Give back the full listing verbatim, apart from its images.

- [ENTRIES]:
┌──
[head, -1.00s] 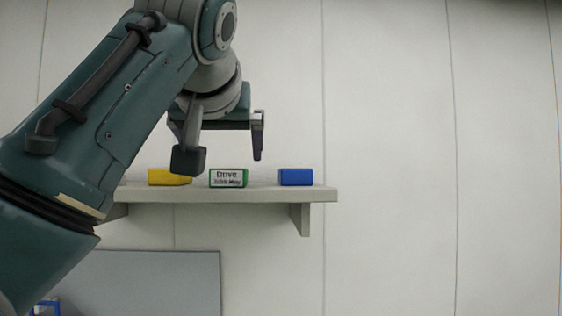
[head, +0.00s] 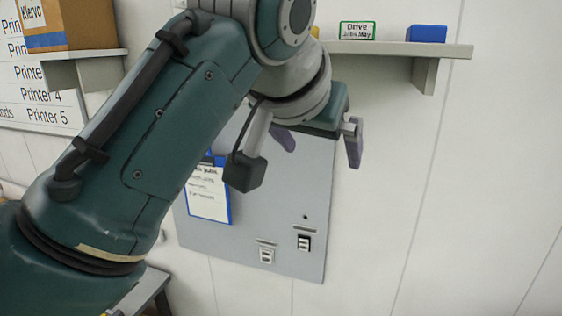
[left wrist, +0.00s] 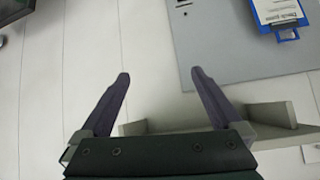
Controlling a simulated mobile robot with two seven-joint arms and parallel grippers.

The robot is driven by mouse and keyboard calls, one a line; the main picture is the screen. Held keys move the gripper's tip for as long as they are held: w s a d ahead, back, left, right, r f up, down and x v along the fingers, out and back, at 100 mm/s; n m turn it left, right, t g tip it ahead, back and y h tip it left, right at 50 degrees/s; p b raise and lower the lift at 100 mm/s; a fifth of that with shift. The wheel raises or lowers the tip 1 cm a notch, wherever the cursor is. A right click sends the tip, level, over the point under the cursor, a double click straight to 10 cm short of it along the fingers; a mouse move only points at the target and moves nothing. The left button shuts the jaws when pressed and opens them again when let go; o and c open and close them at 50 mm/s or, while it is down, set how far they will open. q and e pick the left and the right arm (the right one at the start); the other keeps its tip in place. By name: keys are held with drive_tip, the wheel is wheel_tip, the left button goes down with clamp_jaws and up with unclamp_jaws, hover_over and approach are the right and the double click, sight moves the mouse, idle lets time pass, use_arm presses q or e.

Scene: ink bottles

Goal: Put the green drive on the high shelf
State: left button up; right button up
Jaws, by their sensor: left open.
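The green drive (head: 357,31), a small block with a green edge and a white label reading "Drive", stands upright on the high shelf (head: 390,48) at the top of the head view. My left gripper (head: 322,148) is open and empty. In the head view it shows lower than the shelf, in front of the grey wall panel, apart from the drive. In the left wrist view the two fingers of my left gripper (left wrist: 160,82) are spread with nothing between them, and a shelf (left wrist: 275,120) lies behind them. The drive does not show there. My right gripper is not in view.
A blue block (head: 427,34) stands right of the drive; a yellow one (head: 315,32) is mostly hidden by my arm. A grey panel (head: 300,180) carries a blue clipboard (head: 210,200) and two small fittings. A cardboard box (head: 75,20) sits on another shelf at left.

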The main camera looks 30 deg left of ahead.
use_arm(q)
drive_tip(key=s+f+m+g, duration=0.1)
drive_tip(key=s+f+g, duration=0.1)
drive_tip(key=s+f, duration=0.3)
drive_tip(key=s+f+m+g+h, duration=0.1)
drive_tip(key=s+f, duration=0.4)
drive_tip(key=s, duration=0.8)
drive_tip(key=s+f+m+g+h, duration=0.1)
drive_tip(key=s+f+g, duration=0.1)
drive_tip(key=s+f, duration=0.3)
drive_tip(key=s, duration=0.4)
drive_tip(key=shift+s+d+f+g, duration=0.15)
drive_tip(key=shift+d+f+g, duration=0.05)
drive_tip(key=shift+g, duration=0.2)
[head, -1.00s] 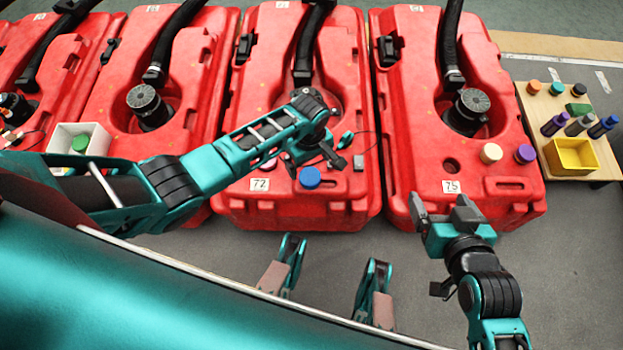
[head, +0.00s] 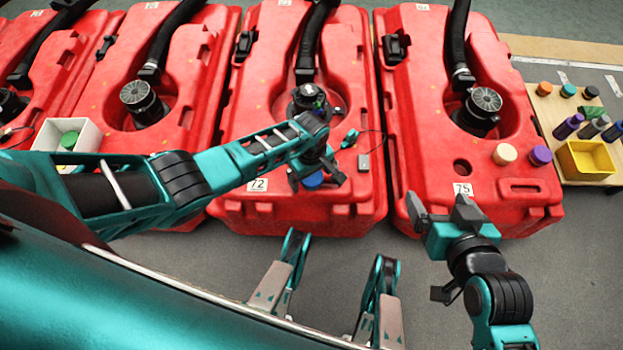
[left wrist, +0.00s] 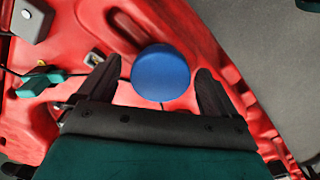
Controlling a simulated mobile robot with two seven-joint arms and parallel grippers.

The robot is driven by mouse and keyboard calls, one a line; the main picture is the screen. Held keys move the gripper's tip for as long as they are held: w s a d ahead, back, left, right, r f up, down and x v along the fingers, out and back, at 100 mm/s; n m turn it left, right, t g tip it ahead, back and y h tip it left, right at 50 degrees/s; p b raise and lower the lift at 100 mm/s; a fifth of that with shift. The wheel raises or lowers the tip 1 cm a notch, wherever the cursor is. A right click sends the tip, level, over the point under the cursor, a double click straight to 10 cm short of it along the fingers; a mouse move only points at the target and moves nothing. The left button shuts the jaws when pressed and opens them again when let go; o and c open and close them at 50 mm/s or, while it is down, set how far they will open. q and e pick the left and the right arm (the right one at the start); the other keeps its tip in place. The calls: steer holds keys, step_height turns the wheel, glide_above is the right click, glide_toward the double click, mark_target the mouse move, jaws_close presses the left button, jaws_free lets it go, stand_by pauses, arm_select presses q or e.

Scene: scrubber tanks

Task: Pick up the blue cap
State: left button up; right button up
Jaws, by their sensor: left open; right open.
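The blue cap (head: 313,180) sits on the front part of the red tank marked 72, partly hidden under my left gripper in the head view. In the left wrist view the round blue cap (left wrist: 161,73) lies between the two fingers, near their tips, with a gap on each side. My left gripper (left wrist: 160,80) is open and points down at the cap from above; it also shows in the head view (head: 318,178). My right gripper (head: 445,210) is open and empty, in front of the tank marked 75.
A cream cap (head: 504,154) and a purple cap (head: 540,156) sit on the tank marked 75. A white box (head: 88,136) holds a green cap at left. A wooden table (head: 575,105) at right carries bottles, caps and a yellow bin (head: 586,160). A black cable lies beside the blue cap.

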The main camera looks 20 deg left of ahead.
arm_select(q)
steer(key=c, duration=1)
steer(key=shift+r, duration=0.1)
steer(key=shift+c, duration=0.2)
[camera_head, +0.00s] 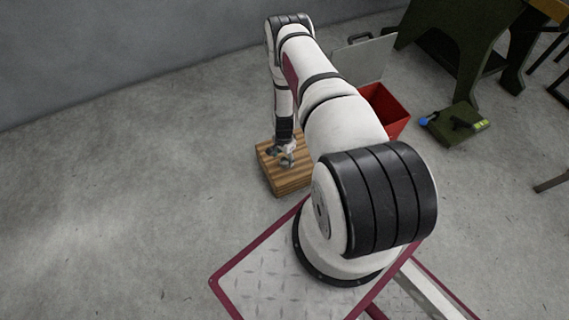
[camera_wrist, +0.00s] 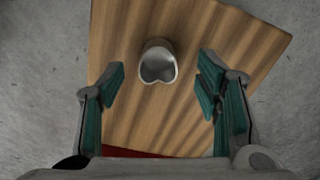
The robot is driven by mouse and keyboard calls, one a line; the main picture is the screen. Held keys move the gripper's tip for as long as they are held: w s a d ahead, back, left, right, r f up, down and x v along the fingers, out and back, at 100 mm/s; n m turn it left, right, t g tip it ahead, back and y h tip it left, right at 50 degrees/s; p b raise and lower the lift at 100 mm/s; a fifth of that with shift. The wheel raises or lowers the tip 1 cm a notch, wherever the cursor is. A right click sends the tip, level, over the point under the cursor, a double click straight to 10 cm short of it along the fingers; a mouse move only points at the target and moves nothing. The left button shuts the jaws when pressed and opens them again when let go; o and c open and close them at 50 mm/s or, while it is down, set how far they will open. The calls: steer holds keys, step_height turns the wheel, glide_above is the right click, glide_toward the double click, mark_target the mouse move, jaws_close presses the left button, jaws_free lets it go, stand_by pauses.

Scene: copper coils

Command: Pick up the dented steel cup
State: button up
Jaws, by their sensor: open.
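The dented steel cup (camera_wrist: 157,62) is a small grey metal cup with a misshapen rim. In the wrist view it is on the wooden block (camera_wrist: 215,50), with its opening facing the camera. My gripper (camera_wrist: 161,88) is open, with its teal-padded fingers apart to the left and right. The cup shows between and a little beyond the fingertips, touching neither as far as I can see. In the head view my gripper (camera_head: 283,150) is low over the wooden block (camera_head: 290,184). A small pale shape at the fingers may be the cup, but it is too small to tell.
A red bin (camera_head: 385,108) stands on the floor right of the block, partly behind my arm. A dark green tray (camera_head: 455,125) with small items lies farther right. A dark green table (camera_head: 460,35) stands at the back right. The floor to the left is clear.

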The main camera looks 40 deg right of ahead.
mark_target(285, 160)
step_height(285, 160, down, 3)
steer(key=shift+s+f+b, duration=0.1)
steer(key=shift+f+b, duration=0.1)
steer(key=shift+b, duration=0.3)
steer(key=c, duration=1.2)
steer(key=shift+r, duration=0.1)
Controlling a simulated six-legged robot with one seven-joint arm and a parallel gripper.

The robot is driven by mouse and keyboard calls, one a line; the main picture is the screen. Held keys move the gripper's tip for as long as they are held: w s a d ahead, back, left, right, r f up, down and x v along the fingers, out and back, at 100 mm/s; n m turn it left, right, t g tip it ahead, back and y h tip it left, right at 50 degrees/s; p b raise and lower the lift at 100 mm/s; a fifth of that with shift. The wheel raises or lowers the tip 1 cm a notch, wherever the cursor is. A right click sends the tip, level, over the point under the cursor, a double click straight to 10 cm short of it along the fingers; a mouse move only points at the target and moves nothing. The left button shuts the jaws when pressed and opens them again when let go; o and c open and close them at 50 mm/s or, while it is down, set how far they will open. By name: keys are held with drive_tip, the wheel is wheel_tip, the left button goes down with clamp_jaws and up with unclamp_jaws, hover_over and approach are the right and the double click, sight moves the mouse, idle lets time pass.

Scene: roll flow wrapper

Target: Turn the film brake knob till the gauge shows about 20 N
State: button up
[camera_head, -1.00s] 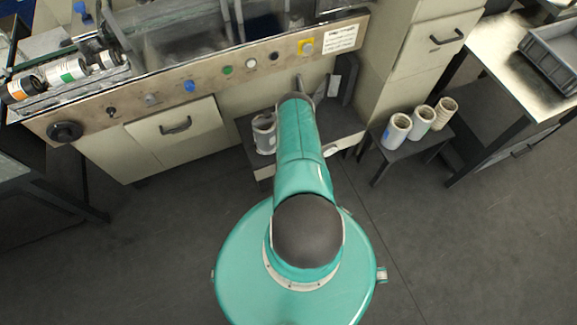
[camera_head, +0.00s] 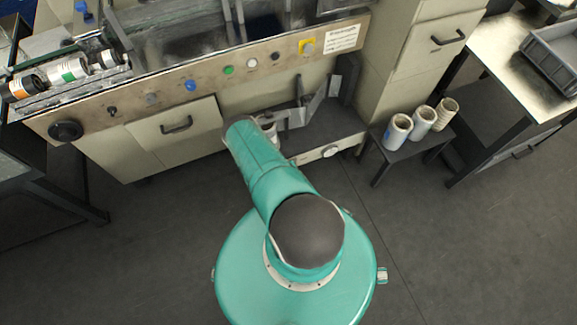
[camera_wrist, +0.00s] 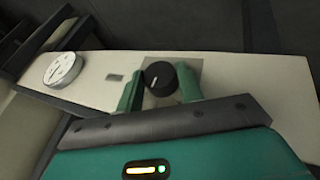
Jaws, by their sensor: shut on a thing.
└──
- [EXERCISE OUTPUT]:
[head, -1.00s] 
[head, +0.00s] 
[left wrist, +0.00s] 
Controlling a simulated mobile robot with two seven-joint arms and parallel grippers.

The robot is driven by mouse and keyboard calls, one a line; the main picture is the screen. Held keys move the gripper's tip for as long as they are held: w s a d ahead, back, left, right, r f up, down and x v along the fingers, out and back, at 100 mm/s; n m turn it left, right, t g tip it ahead, back and y h tip it left, right at 50 degrees/s; p b raise and lower the lift at 100 mm/s; a fifth of that with shift. The wheel raises or lowers the tip 1 cm a notch, wherever the cursor is. A right click sends the tip, level, over the point under the cursor, a double click straight to 10 cm short of it along the fingers; a mouse move only points at the target and moves nothing. The left button shuts the jaws when pressed and opens them again when let go; o and c open and close them at 50 mm/s or, while it is down, set how far they will open. q and e pick the left and the right arm (the right one at the start); the other keeps its tip in place. By name: keys are held with drive_tip, the wheel is wheel_tip, the left button goes down with clamp_jaws and up with unclamp_jaws, hover_over and approach are the right and the double click, sight moves the mouse, idle lets time pass, use_arm presses q or e.

Scene: ink bottles

Goal: Put the green drive on the high shelf
State: left button up; right button up
Jaws, by their sensor: left open.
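The green drive (head: 357,31), a small block with a green edge and a white label reading "Drive", stands upright on the high shelf (head: 390,48) at the top of the head view. My left gripper (head: 322,148) is open and empty. In the head view it shows lower than the shelf, in front of the grey wall panel, apart from the drive. In the left wrist view the two fingers of my left gripper (left wrist: 160,82) are spread with nothing between them, and a shelf (left wrist: 275,120) lies behind them. The drive does not show there. My right gripper is not in view.
A blue block (head: 427,34) stands right of the drive; a yellow one (head: 315,32) is mostly hidden by my arm. A grey panel (head: 300,180) carries a blue clipboard (head: 210,200) and two small fittings. A cardboard box (head: 75,20) sits on another shelf at left.

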The main camera looks 30 deg left of ahead.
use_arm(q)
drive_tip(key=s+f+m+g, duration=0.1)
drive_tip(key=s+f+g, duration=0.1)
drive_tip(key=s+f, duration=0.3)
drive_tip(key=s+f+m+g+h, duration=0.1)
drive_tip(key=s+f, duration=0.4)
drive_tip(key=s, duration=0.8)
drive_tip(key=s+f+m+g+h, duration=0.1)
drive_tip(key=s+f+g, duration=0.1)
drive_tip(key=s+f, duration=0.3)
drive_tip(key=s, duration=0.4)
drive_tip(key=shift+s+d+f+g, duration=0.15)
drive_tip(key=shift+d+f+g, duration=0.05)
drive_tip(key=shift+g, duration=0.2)
[head, -1.00s] 
[head, +0.00s] 
[left wrist, +0.00s] 
Controlling a simulated mobile robot with two seven-joint arms and parallel grippers.

The robot is driven by mouse and keyboard calls, one a line; the main picture is the screen. Held keys move the gripper's tip for as long as they are held: w s a d ahead, back, left, right, r f up, down and x v along the fingers, out and back, at 100 mm/s; n m turn it left, right, t g tip it ahead, back and y h tip it left, right at 50 degrees/s; p b raise and lower the lift at 100 mm/s; a fifth of that with shift. The wheel raises or lowers the tip 1 cm a notch, wherever the cursor is. A right click sends the tip, level, over the point under the cursor, a double click straight to 10 cm short of it along the fingers; a mouse move only points at the target and moves nothing. The left button shuts the jaws when pressed and opens them again when let go; o and c open and close them at 50 mm/s or, while it is down, set how far they will open. q and e pick the left and the right arm (the right one at the start); the other keeps its tip in place. The calls: steer holds keys, step_height turns the wheel, glide_above is the right click, glide_toward the double click, mark_target the mouse move, jaws_close presses the left button, jaws_free lets it go, stand_by pauses, arm_select presses q or e.

Scene: scrubber tanks

Task: Pick up the blue cap
State: left button up; right button up
Jaws, by their sensor: left open; right open.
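The blue cap (head: 313,180) sits on the front part of the red tank marked 72, partly hidden under my left gripper in the head view. In the left wrist view the round blue cap (left wrist: 161,73) lies between the two fingers, near their tips, with a gap on each side. My left gripper (left wrist: 160,80) is open and points down at the cap from above; it also shows in the head view (head: 318,178). My right gripper (head: 445,210) is open and empty, in front of the tank marked 75.
A cream cap (head: 504,154) and a purple cap (head: 540,156) sit on the tank marked 75. A white box (head: 88,136) holds a green cap at left. A wooden table (head: 575,105) at right carries bottles, caps and a yellow bin (head: 586,160). A black cable lies beside the blue cap.

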The main camera looks 20 deg left of ahead.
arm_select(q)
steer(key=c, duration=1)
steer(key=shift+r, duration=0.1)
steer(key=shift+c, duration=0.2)
[camera_head, +0.00s] 
[camera_wrist, +0.00s] 
The robot is driven by mouse and keyboard calls, one a line; the main picture is the screen. Held keys move the gripper's tip for as long as they are held: w s a d ahead, back, left, right, r f up, down and x v along the fingers, out and back, at 100 mm/s; n m turn it left, right, t g tip it ahead, back and y h tip it left, right at 50 degrees/s; p b raise and lower the lift at 100 mm/s; a fifth of that with shift. The wheel raises or lowers the tip 1 cm a notch, wherever the cursor is. A right click sends the tip, level, over the point under the cursor, a double click straight to 10 cm short of it along the fingers; a mouse move only points at the target and moves nothing. The left button shuts the jaws when pressed and opens them again when let go; o and c open and close them at 50 mm/s or, while it is down, set how far they will open. The calls: steer holds keys, step_height turns the wheel, glide_above is the right click, glide_toward the double click, mark_target the mouse move, jaws_close presses the left button, jaws_free lets it go, stand_by pauses.

Scene: copper coils

Command: Pick up the dented steel cup
State: button up
Jaws, by their sensor: open.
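The dented steel cup (camera_wrist: 157,62) is a small grey metal cup with a misshapen rim. In the wrist view it is on the wooden block (camera_wrist: 215,50), with its opening facing the camera. My gripper (camera_wrist: 161,88) is open, with its teal-padded fingers apart to the left and right. The cup shows between and a little beyond the fingertips, touching neither as far as I can see. In the head view my gripper (camera_head: 283,150) is low over the wooden block (camera_head: 290,184). A small pale shape at the fingers may be the cup, but it is too small to tell.
A red bin (camera_head: 385,108) stands on the floor right of the block, partly behind my arm. A dark green tray (camera_head: 455,125) with small items lies farther right. A dark green table (camera_head: 460,35) stands at the back right. The floor to the left is clear.

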The main camera looks 40 deg right of ahead.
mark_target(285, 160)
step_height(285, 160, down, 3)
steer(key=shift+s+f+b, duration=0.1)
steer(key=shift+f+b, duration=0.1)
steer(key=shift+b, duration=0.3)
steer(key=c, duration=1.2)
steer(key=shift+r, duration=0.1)
Controlling a simulated six-legged robot with one seven-joint arm and a parallel gripper.

The robot is driven by mouse and keyboard calls, one a line; the main picture is the screen. Held keys move the gripper's tip for as long as they are held: w s a d ahead, back, left, right, r f up, down and x v along the fingers, out and back, at 100 mm/s; n m turn it left, right, t g tip it ahead, back and y h tip it left, right at 50 degrees/s; p b raise and lower the lift at 100 mm/s; a fifth of that with shift. The wheel raises or lowers the tip 1 cm a notch, wherever the cursor is. A right click sends the tip, level, over the point under the cursor, a double click straight to 10 cm short of it along the fingers; a mouse move only points at the target and moves nothing. The left button shuts the jaws when pressed and opens them again when let go; o and c open and close them at 50 mm/s or, while it is down, set how far they will open. By name: keys are held with drive_tip, the wheel is wheel_tip, the left button goes down with clamp_jaws and up with unclamp_jaws, hover_over and approach are the right and the double click, sight moves the mouse, idle lets time pass.

Scene: roll flow wrapper

Target: Turn the film brake knob till the gauge shows about 20 N
State: button up
[camera_head, -1.00s] 
[camera_head, +0.00s] 
[camera_wrist, +0.00s] 
Jaws, by their sensor: shut on a thing.

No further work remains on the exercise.